— BEGIN —

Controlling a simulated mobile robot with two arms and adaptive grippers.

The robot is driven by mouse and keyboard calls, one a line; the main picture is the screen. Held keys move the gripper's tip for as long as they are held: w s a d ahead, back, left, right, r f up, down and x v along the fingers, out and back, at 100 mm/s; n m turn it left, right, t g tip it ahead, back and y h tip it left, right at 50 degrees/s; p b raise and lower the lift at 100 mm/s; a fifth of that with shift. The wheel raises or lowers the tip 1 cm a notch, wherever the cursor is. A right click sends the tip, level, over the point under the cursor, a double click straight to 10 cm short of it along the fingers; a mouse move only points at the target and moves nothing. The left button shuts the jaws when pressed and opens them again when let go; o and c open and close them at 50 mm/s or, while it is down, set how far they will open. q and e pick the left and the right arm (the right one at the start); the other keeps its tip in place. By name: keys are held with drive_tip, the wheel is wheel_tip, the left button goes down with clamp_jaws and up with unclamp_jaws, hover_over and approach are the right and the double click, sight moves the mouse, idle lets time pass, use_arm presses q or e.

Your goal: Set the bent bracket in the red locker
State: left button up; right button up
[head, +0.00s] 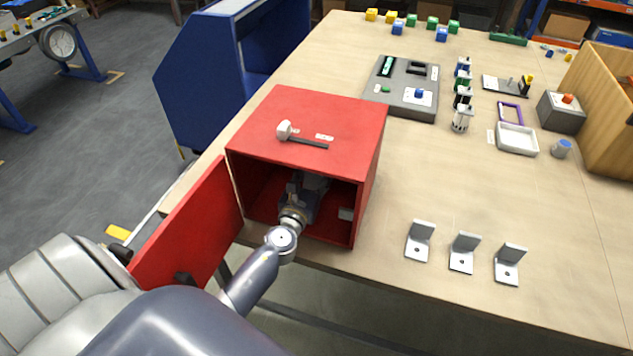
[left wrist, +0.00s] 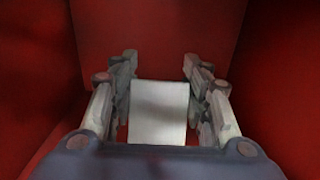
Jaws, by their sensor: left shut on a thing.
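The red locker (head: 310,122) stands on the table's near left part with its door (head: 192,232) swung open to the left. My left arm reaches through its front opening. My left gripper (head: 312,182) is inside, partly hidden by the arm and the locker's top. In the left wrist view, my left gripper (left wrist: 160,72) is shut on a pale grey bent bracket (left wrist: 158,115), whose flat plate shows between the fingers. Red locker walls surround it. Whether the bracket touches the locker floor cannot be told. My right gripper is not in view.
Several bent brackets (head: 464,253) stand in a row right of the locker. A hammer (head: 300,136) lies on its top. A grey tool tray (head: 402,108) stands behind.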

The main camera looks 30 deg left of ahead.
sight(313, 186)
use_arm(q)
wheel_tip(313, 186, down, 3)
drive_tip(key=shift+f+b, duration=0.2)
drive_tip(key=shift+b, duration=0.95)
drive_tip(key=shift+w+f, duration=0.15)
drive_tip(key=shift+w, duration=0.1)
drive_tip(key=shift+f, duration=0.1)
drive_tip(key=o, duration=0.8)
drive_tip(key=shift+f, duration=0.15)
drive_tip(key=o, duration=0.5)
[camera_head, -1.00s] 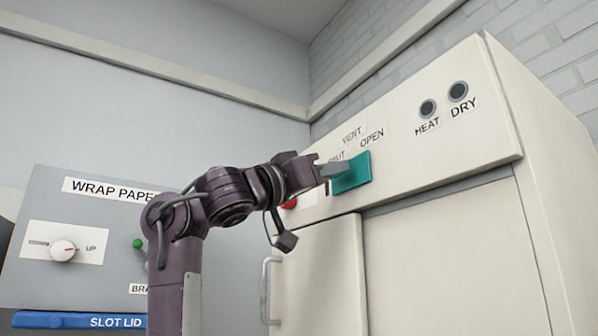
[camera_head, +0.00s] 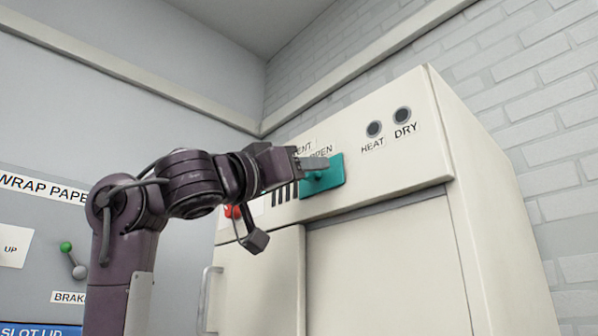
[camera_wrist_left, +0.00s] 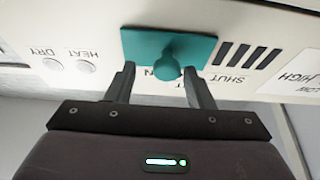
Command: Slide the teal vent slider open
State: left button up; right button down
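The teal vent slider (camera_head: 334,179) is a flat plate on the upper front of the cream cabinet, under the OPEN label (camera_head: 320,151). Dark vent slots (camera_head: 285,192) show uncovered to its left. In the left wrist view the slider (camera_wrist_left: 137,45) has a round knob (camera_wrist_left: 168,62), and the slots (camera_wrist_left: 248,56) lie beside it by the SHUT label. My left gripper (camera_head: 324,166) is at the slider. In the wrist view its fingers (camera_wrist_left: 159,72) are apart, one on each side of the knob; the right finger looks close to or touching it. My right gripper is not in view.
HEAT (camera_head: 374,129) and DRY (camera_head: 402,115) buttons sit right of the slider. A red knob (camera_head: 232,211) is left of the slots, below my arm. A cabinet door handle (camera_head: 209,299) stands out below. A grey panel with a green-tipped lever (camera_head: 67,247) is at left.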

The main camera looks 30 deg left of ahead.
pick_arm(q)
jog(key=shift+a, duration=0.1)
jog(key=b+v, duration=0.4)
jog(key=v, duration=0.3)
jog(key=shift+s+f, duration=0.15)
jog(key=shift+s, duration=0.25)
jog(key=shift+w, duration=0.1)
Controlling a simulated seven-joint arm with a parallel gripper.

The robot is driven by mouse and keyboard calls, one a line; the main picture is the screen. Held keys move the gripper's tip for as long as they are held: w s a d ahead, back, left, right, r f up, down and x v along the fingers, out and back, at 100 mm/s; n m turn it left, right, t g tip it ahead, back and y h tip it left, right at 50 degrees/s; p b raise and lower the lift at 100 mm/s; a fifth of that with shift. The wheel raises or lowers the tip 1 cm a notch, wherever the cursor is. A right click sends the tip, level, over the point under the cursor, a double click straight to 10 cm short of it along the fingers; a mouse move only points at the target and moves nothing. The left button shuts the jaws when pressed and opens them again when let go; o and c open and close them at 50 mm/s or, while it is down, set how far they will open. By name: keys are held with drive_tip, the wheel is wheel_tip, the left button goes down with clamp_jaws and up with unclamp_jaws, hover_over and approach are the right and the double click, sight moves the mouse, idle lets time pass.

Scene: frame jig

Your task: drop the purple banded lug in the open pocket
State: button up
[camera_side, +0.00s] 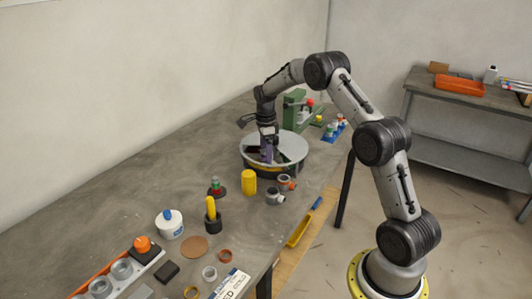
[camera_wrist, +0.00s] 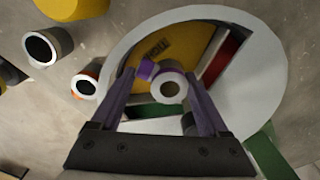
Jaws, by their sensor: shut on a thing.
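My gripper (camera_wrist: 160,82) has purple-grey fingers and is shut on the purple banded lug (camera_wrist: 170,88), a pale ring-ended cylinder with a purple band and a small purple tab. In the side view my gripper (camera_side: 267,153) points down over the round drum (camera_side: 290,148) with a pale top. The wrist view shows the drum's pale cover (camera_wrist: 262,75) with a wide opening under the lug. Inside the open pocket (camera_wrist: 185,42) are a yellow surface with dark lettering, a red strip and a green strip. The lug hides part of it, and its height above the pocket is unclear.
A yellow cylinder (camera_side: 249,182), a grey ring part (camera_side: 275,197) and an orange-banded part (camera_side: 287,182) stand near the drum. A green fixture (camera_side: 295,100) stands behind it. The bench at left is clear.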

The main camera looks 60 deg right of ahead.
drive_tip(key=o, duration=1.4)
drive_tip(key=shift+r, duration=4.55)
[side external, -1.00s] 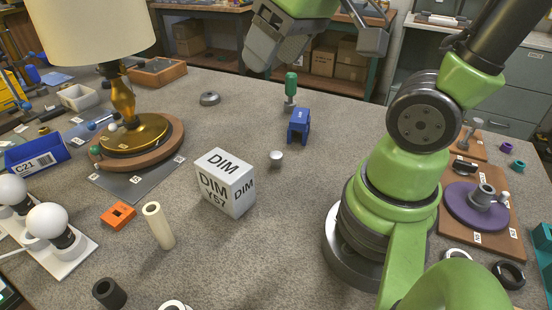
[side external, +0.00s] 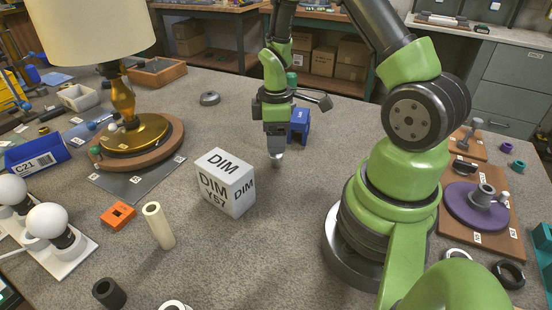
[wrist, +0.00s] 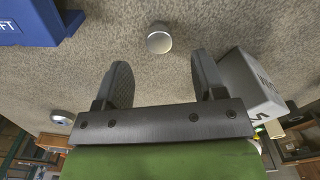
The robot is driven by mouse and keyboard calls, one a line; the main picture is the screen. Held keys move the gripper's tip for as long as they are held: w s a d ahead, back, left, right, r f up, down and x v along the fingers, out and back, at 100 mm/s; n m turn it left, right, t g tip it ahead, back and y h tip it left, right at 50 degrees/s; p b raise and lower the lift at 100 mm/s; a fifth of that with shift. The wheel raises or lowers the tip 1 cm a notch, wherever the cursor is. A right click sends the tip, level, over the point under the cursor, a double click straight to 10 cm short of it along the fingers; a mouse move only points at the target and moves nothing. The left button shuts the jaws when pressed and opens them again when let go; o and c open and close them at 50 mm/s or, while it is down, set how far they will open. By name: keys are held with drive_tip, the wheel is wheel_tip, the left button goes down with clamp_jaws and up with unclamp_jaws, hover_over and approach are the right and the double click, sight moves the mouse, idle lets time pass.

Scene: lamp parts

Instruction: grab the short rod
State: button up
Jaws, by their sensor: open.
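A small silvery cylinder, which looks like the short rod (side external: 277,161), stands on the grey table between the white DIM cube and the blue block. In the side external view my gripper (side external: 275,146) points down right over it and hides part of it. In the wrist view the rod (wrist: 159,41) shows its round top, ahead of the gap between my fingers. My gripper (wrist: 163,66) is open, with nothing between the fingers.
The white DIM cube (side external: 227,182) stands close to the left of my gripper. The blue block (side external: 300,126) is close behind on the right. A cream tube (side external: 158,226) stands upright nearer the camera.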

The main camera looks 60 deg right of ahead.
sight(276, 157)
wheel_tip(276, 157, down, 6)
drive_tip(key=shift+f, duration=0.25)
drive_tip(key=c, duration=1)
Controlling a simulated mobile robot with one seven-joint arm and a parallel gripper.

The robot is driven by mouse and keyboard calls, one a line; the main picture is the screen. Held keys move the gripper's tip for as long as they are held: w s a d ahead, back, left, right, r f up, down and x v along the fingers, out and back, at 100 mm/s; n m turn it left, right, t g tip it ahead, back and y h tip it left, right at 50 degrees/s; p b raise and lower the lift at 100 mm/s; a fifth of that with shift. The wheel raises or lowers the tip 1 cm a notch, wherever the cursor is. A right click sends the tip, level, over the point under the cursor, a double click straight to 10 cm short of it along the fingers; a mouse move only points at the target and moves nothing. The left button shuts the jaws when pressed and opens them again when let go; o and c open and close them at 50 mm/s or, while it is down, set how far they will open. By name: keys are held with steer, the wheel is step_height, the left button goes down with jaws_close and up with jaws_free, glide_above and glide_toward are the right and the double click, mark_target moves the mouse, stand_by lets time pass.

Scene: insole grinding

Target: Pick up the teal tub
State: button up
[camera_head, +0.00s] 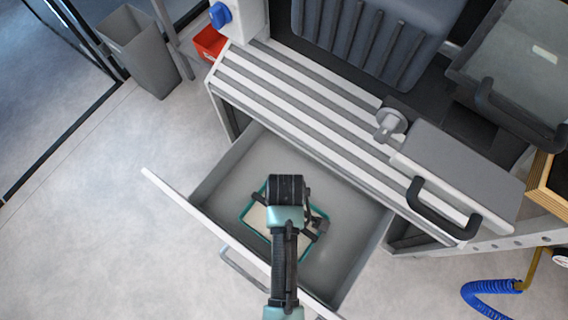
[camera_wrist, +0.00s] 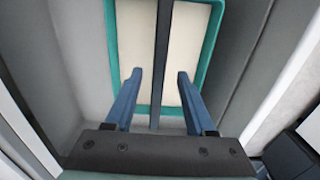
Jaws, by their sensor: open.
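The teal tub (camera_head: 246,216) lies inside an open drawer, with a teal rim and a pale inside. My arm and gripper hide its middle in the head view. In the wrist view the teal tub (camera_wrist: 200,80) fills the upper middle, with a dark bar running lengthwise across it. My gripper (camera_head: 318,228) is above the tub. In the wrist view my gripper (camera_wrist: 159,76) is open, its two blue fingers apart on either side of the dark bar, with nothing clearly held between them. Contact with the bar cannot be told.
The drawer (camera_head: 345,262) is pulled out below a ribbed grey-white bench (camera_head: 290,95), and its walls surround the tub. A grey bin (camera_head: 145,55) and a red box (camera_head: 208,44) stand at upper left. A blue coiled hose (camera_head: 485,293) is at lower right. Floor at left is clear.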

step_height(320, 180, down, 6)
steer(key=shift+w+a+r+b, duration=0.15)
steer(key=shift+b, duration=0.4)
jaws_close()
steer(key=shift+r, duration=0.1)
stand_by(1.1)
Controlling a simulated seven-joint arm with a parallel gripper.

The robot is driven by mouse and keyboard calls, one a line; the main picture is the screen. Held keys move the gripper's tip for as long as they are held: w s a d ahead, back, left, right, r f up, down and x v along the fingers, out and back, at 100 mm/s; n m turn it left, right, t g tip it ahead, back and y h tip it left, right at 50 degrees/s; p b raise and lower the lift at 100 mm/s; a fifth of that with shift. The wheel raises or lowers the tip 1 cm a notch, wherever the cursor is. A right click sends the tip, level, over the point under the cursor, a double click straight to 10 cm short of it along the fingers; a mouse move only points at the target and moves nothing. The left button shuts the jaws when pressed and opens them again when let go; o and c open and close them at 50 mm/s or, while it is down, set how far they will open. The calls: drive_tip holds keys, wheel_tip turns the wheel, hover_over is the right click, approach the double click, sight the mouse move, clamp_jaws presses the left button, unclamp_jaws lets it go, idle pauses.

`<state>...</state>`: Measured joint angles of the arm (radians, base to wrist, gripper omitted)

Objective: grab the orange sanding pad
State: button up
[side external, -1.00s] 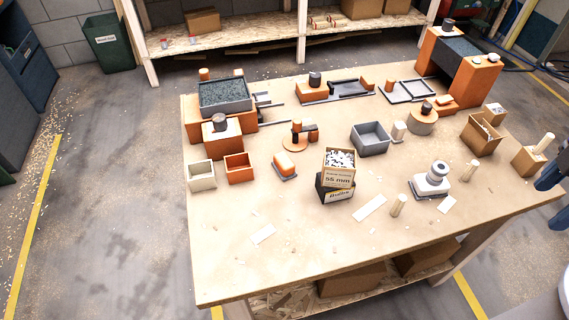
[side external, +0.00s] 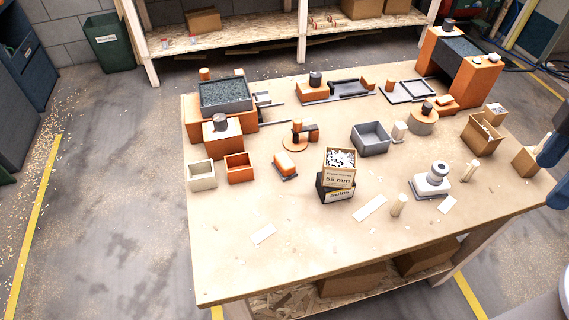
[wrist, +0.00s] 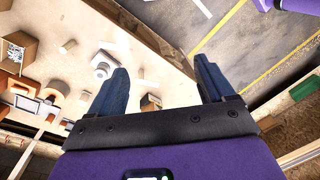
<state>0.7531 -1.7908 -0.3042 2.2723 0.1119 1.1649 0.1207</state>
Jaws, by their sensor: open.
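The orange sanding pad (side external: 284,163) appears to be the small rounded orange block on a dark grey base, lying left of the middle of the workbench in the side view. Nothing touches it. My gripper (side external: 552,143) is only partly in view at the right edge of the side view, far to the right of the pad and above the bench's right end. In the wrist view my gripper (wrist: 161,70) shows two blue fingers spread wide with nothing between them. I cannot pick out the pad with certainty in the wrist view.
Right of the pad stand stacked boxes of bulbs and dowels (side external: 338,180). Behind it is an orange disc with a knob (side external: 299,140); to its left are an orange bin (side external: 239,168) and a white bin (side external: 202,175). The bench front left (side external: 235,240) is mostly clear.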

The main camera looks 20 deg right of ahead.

— END —

Your goal →
From the entries, report each line that includes the word "Controlling".

Task result →
Controlling a simulated mobile robot with two arms and adaptive grippers.
Controlling a simulated seven-joint arm with a parallel gripper.
Controlling a simulated mobile robot with one seven-joint arm and a parallel gripper.
Controlling a simulated seven-joint arm with a parallel gripper.

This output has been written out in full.